9. The argument, as it was developed before us by Mr McMahon, was that MCM2 had a reasonable excuse for the failures, in that he entrusted the matter of filing the CIS returns in the relevant period to a Mr Mark Copeta, a qualified accountant, towards the end of 2011.
10. Mr McMahon told us that he ‘got fine after fine’ as the penalty notices came in. He asked Mr Copeta what had happened, and was told (incorrectly) that he had ‘sorted it’. Mr McMahon took him at his word and it was only when an employee, Christine Armstrong, was taken on towards the end of the tax year 2013-14 that the matter was properly addressed.
11. Mr Jones, for HMRC, told us that with effect from 5 April 2015, HMRC would not collect an unpaid penalty where it related to a “nil” CIS return (as opposed to a CIS return which contained details of payments to sub-contractors). From the Schedules Mr Jones handed up, it appeared that the return for April 2012 was a “nil” return, as was the return for January 2013. None of the other returns in issue were “nil” returns. This means that the £100 penalty charged in respect of the April 2012 return and a total of £900 in penalties charged in respect of the January 2013 return will not in any event be collected.
12. Mr Jones referred us to paragraph 23 of Schedule 55, Finance Act 2009 which provides that liability to a penalty does not arise if the person charged satisfies HMRC or (on appeal) this Tribunal, or the Upper Tribunal, that there is a reasonable excuse for the failure. However, as he pointed out, this is qualified by sub-paragraph 23(2) which provides that for relevant purposes:
‘(a) an insufficiency of funds is not a reasonable excuse, unless attributable to events outside P’s control,
(b) where P relies on any other person to do anything, that is not a reasonable excuse unless P took reasonable care to avoid the failure, and
(c) where P had a reasonable excuse for the failure but the excuse has ceased, P is to be treated as having continued to have the excuse if the failure is remedied without unreasonable delay after the excuse ceased.’
13. Mr McMahon did not rely on any insufficiency of funds. He did, however, rely on his reliance on Mr Copeta arranging for the timely submission of CIS returns.
14. Mr Jones accepted that such reliance was reasonable to start with, but that there would come a time when the continuing arrival of penalty notices ought reasonably to have alerted Mr McMahon that Mr Copeta was failing to arrange for timely submission of CIS returns.
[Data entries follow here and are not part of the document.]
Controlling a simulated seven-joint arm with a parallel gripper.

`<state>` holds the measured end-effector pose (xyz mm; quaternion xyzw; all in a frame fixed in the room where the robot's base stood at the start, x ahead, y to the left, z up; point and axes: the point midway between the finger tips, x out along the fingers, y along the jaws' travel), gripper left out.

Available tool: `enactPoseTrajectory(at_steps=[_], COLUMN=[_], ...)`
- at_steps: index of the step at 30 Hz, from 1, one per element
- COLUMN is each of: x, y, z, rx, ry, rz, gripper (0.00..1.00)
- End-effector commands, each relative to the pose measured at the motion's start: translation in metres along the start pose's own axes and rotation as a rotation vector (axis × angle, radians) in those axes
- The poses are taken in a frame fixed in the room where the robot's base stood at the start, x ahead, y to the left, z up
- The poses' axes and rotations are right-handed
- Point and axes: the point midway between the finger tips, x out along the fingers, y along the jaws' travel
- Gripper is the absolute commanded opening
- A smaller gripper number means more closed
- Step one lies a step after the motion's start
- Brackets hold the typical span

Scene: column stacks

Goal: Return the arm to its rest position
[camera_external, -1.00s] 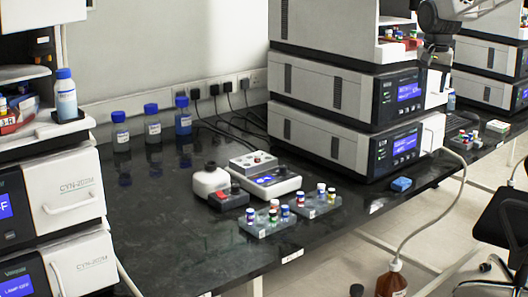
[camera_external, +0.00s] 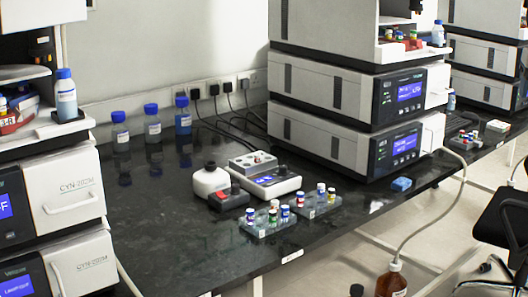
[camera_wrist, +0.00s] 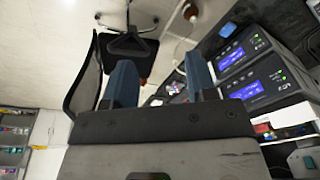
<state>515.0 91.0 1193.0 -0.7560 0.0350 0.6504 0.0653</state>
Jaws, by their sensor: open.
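My gripper (camera_wrist: 160,68) shows in the wrist view as two blue-grey fingers standing well apart, with nothing between them. The wrist view is tilted, with a black office chair (camera_wrist: 122,48) beyond the fingers and instruments to the right. In the external view, my arm is almost wholly out of frame. Only a small dark piece shows at the top edge above the upper right instrument, and I cannot tell which part of me it is.
Stacked instruments (camera_external: 345,95) stand at centre right. A blue-capped bottle (camera_external: 438,33) stands on the stack's right edge, near vials. Vial racks (camera_external: 268,227) and a white device (camera_external: 262,180) sit on the black bench (camera_external: 170,235). The chair (camera_external: 503,220) is at right.

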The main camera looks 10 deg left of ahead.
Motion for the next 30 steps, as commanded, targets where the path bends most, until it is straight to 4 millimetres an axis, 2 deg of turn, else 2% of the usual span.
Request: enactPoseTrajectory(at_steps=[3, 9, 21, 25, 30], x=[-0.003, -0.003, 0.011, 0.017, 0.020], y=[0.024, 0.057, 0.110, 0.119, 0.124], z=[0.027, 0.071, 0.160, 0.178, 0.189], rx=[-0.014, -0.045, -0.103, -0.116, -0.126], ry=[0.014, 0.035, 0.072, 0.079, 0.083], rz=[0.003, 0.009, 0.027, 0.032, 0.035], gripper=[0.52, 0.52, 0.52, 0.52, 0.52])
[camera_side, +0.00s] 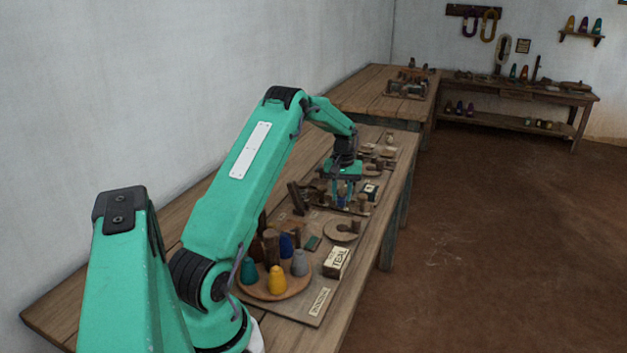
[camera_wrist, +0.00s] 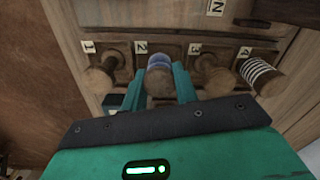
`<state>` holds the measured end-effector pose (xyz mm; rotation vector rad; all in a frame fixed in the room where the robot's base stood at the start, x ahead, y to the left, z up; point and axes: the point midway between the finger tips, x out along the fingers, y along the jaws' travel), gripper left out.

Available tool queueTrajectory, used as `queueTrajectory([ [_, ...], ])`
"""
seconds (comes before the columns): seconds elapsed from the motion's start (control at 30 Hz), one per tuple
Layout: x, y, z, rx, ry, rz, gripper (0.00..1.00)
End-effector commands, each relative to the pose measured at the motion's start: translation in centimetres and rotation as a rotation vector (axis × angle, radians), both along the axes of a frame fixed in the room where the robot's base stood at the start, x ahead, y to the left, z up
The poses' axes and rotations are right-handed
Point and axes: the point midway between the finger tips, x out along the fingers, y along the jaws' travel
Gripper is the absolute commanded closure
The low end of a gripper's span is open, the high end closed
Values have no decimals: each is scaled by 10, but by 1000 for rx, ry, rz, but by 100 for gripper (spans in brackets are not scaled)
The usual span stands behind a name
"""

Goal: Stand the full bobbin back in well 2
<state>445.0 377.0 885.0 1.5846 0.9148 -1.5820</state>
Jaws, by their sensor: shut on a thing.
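My gripper (camera_wrist: 158,84) is shut on a bobbin (camera_wrist: 159,64) wound with blue thread, one finger on either side of it. In the side view my gripper (camera_side: 344,184) reaches down over the rack, and the blue of the bobbin (camera_side: 342,200) shows between the fingers. The bobbin is in line with the label 2 (camera_wrist: 141,47) on the rack. Its lower end and the well 2 opening are hidden, so I cannot tell whether it is seated or held above.
Brown wooden bobbins stand by label 1 (camera_wrist: 103,76) and label 3 (camera_wrist: 212,75), close on both sides. A white-striped bobbin (camera_wrist: 262,76) stands by label 4. A round tray (camera_side: 250,292) with coloured cones and a TEAL box (camera_side: 337,262) lie nearer.

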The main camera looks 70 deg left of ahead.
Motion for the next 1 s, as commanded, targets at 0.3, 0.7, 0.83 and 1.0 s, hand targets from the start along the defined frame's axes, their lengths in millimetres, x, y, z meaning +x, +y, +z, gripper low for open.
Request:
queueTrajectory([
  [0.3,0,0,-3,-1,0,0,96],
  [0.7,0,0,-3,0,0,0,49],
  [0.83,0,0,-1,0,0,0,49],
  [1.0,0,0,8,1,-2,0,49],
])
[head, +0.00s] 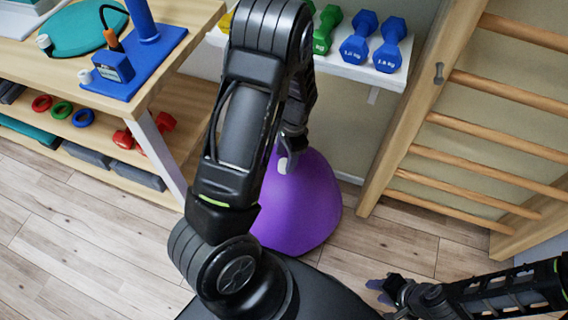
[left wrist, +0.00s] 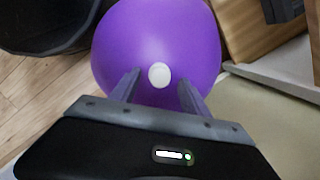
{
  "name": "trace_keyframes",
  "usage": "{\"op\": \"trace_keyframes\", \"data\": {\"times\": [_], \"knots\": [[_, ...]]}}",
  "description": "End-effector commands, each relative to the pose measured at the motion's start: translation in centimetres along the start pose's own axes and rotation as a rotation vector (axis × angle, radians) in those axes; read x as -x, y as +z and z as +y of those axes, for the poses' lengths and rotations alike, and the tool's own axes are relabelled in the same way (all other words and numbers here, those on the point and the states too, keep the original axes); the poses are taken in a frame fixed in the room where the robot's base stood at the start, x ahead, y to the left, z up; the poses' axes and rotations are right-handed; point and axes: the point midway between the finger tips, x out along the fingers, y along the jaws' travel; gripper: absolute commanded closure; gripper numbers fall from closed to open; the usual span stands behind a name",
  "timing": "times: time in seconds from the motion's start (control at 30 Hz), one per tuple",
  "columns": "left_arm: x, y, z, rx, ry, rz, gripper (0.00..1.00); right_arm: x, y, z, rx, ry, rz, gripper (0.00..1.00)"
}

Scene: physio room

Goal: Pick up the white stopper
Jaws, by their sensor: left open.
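The white stopper (left wrist: 159,75) is a small round disc on the purple exercise ball (left wrist: 190,35) in the left wrist view. In the head view a small pale spot (head: 284,165) shows at the upper part of the purple ball (head: 305,205), partly hidden by my left arm. My left gripper (left wrist: 158,88) is open, with a finger on either side of the stopper in the left wrist view. Its fingers do not appear to touch the stopper. In the head view my left gripper (head: 290,148) is mostly hidden behind its own arm. My right gripper (head: 382,290) is low at the right, away from the ball.
A wooden table (head: 185,45) with blue equipment stands at the left, with a lower shelf of rings and red dumbbells. A white shelf (head: 350,70) holds green and blue dumbbells behind the ball. Wooden wall bars (head: 480,140) stand at the right. Floor right of the ball is clear.

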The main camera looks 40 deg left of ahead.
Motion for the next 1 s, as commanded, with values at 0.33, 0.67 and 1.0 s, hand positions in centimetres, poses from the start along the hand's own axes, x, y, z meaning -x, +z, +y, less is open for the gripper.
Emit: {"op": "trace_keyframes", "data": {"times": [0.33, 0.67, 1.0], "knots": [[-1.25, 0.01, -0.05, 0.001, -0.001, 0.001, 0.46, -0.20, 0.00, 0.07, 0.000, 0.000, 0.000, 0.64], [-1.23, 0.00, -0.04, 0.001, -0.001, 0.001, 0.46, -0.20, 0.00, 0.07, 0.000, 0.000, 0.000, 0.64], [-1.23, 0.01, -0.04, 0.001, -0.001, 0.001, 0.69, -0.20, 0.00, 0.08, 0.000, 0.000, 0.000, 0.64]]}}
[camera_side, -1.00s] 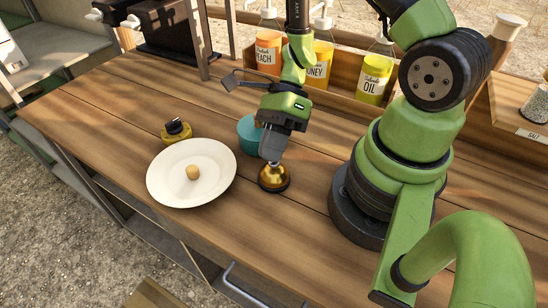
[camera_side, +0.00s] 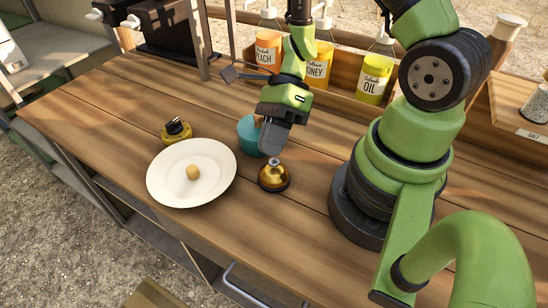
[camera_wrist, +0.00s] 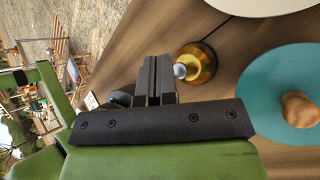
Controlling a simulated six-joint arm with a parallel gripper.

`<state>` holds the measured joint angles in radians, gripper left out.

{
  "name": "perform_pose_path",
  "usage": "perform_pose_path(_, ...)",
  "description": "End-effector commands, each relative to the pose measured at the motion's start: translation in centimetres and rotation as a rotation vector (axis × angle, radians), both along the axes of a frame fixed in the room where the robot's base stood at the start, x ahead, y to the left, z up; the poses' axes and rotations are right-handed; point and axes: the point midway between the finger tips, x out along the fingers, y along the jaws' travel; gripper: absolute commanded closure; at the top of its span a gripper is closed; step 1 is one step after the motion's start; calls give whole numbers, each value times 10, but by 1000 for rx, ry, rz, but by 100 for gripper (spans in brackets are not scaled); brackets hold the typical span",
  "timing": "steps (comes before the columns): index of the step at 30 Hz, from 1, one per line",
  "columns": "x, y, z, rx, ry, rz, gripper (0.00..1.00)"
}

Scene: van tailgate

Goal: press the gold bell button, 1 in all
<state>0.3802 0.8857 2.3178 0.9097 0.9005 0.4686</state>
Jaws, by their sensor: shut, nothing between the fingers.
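The gold bell (camera_side: 274,178) stands upright on the wooden counter, with a small silver button on top. In the side view my gripper (camera_side: 270,152) is just above the bell's top, pointing down, its fingers shut with nothing between them. The button shows clear below the fingertips, and the gap looks small. In the wrist view the bell (camera_wrist: 200,62) lies to the right of my closed fingertips (camera_wrist: 155,62). Its silver button is right beside them there, and it is hard to tell whether they touch.
A white plate (camera_side: 165,188) with a small round tan item lies left of the bell. A yellow-and-black object (camera_side: 176,133) stands behind the plate. Bottles in a wooden rack line the back. The front counter is clear.

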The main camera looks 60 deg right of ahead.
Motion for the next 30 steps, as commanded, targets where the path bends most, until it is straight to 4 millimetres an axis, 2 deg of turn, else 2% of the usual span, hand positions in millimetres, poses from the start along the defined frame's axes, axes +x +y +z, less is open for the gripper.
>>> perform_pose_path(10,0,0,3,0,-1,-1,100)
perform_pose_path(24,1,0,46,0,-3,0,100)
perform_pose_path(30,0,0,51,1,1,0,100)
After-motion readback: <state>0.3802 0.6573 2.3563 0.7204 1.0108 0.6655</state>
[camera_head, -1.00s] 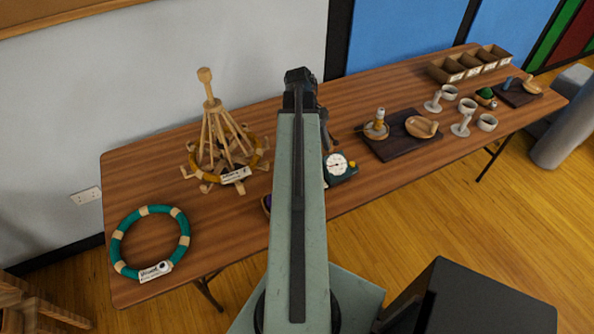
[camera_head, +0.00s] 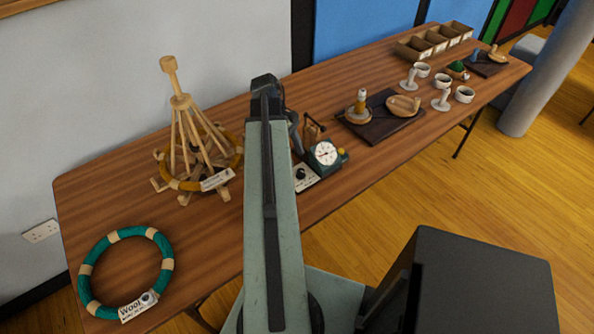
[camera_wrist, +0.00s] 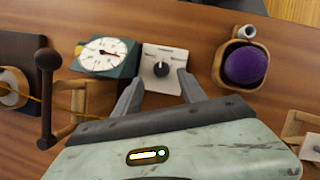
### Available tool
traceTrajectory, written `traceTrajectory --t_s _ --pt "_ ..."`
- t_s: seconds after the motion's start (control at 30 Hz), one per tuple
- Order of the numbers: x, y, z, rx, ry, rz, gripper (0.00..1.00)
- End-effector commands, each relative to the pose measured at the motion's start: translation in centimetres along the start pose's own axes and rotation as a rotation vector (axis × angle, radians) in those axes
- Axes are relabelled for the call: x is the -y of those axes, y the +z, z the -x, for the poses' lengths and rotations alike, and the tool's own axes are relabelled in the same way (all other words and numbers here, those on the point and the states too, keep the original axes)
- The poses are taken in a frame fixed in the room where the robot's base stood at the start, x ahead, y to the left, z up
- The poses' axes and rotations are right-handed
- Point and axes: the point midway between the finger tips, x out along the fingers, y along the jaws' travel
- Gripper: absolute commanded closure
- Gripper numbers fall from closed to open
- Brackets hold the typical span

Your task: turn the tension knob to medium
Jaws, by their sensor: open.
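The tension knob (camera_wrist: 161,69) is a black knob with a pale pointer line on a white plate (camera_wrist: 167,85) in the wrist view. The pointer looks roughly straight up in that picture; the plate's marks are too small to read. In the head view the knob (camera_head: 300,174) shows just right of my arm. Beside it stands a dark green box with a round white dial (camera_wrist: 103,50), which also shows in the head view (camera_head: 325,153). My gripper (camera_wrist: 159,79) is open and empty, its fingertips either side of the knob's lower part in the picture. I cannot tell whether they touch it.
A wooden holder with a purple ball (camera_wrist: 246,65) is right of the plate in the wrist view. A dark-knobbed lever (camera_wrist: 46,100) stands at left. In the head view, a wooden swift (camera_head: 195,140), a green ring (camera_head: 125,235) and a dark board (camera_head: 380,122) share the table.

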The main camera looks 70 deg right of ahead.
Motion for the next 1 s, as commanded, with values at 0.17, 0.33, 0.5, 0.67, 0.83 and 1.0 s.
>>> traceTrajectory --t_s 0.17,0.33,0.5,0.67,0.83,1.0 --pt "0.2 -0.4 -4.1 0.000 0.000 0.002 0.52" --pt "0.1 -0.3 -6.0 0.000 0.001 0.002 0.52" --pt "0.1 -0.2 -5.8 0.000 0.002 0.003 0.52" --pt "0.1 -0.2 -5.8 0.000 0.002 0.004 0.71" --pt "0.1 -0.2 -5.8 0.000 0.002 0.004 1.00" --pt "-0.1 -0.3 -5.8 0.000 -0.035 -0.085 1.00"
He suggested that this would be after, say, 4 periods in respect of which penalty notices had been received.
15. We considered our decision and told the parties that we had decided that MCM2 had had a reasonable excuse for the late filing of CIS returns up until (and including) the late filing of the February 2013 return (which was first notified to MCM2 by the issuing of the first penalty notice in respect of that month on 2 March 2013). We consider that the reasonable excuse ended at that time, so that there was no reasonable excuse for the late filing of the CIS returns for the months of March 2013 to January 2014 inclusive.
16. We therefore allowed the appeal in respect of the penalties for the months of April 2012, January 2013 and February 2013 but affirmed the rest of the penalties charged. We said that this would reduce the liability for penalties from £8,500 to £5,700.
17. However, in the course of writing up this Decision Notice, it appears to us that the strict technical position is that the penalties ought to be recalculated on the basis that the reasonable excuse ceased to exist on 3 March 2013. This may give a different liability, but the Tribunal hopes that it will not exceed £5,700.
18. After we had announced our decision, Mr McMahon made a new point, that he thought the penalties, even in the reduced amount of £5,700, were disproportionate in amount.
19. Although this point was not taken into account by us in reaching our decision we have considered it in the course of writing up this Decision Notice. It seems to us clear that it has been established by authority binding on us – the decision of the Upper Tribunal in Commissioners of Revenue and Customs v Hok Limited [2012] UKUT 363 (TCC) – that this Tribunal has no jurisdiction to reduce or discharge a statutory penalty imposed pursuant to statute, in particular where, as here, no relevant element of EU law applies. Accordingly, even if we had considered the proportionality point before we made our decision, it would have made no difference, because we would have rejected it.
20. The appeal is therefore allowed in part, to the extent that we have indicated.
21. This document contains full findings of fact and reasons for the decision. Any party dissatisfied with this decision has a right to apply for permission to appeal against it pursuant to Rule 39 of the Tribunal Procedure (First-tier Tribunal) (Tax Chamber) Rules 2009. The application must be received by this Tribunal not later than 56 days after this decision is sent to that party. The parties are referred to “Guidance to accompany a Decision from the First-tier Tribunal (Tax Chamber)” which accompanies and forms part of this decision notice.